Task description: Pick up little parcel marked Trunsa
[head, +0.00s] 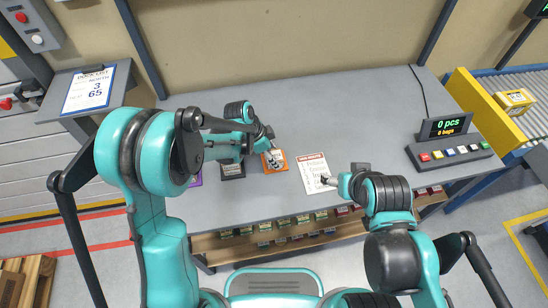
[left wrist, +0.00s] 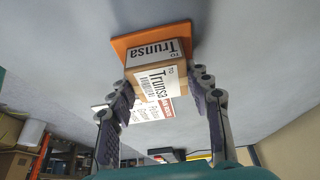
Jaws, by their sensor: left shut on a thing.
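The small brown parcel (left wrist: 178,84) with white labels reading "Trunsa" shows in the left wrist view, between the fingers of my left gripper (left wrist: 160,90), which is shut on it. An orange pad (left wrist: 125,42) lies just behind the parcel; I cannot tell whether they touch. In the head view my left gripper (head: 272,150) is over the orange pad (head: 284,167), and the fingers largely hide the parcel. My right gripper (head: 327,180) is over the lower part of a printed white sheet (head: 312,163); its fingers are too small to read.
A black tile (head: 233,171) and a partly hidden purple one lie left of the orange pad on the grey table (head: 350,110). A counter display (head: 446,127) with a button panel stands at the right. A conveyor beyond holds a yellow box (head: 515,101). The table's back middle is clear.

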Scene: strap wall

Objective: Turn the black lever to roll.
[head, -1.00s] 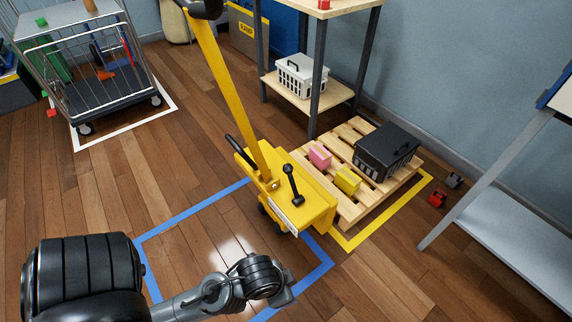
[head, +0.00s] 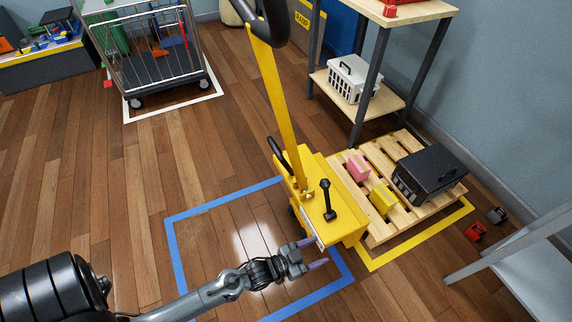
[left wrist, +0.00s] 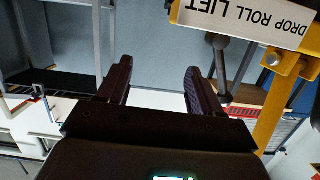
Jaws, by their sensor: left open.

= = = = = = =

**Prompt:**
Pictures stay out; repeat all the rest of the records exactly.

**Final result:**
Task description: Pick up little parcel marked Trunsa
[head, +0.00s] 
[left wrist, +0.00s] 
Jaws, by their sensor: left shut on a thing.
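The small brown parcel (left wrist: 178,84) with white labels reading "Trunsa" shows in the left wrist view, between the fingers of my left gripper (left wrist: 160,90), which is shut on it. An orange pad (left wrist: 125,42) lies just behind the parcel; I cannot tell whether they touch. In the head view my left gripper (head: 272,150) is over the orange pad (head: 284,167), and the fingers largely hide the parcel. My right gripper (head: 327,180) is over the lower part of a printed white sheet (head: 312,163); its fingers are too small to read.
A black tile (head: 233,171) and a partly hidden purple one lie left of the orange pad on the grey table (head: 350,110). A counter display (head: 446,127) with a button panel stands at the right. A conveyor beyond holds a yellow box (head: 515,101). The table's back middle is clear.

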Scene: strap wall

Objective: Turn the black lever to roll.
[head, -1.00s] 
[head, +0.00s] 
[left wrist, +0.00s] 
Jaws, by their sensor: left open.

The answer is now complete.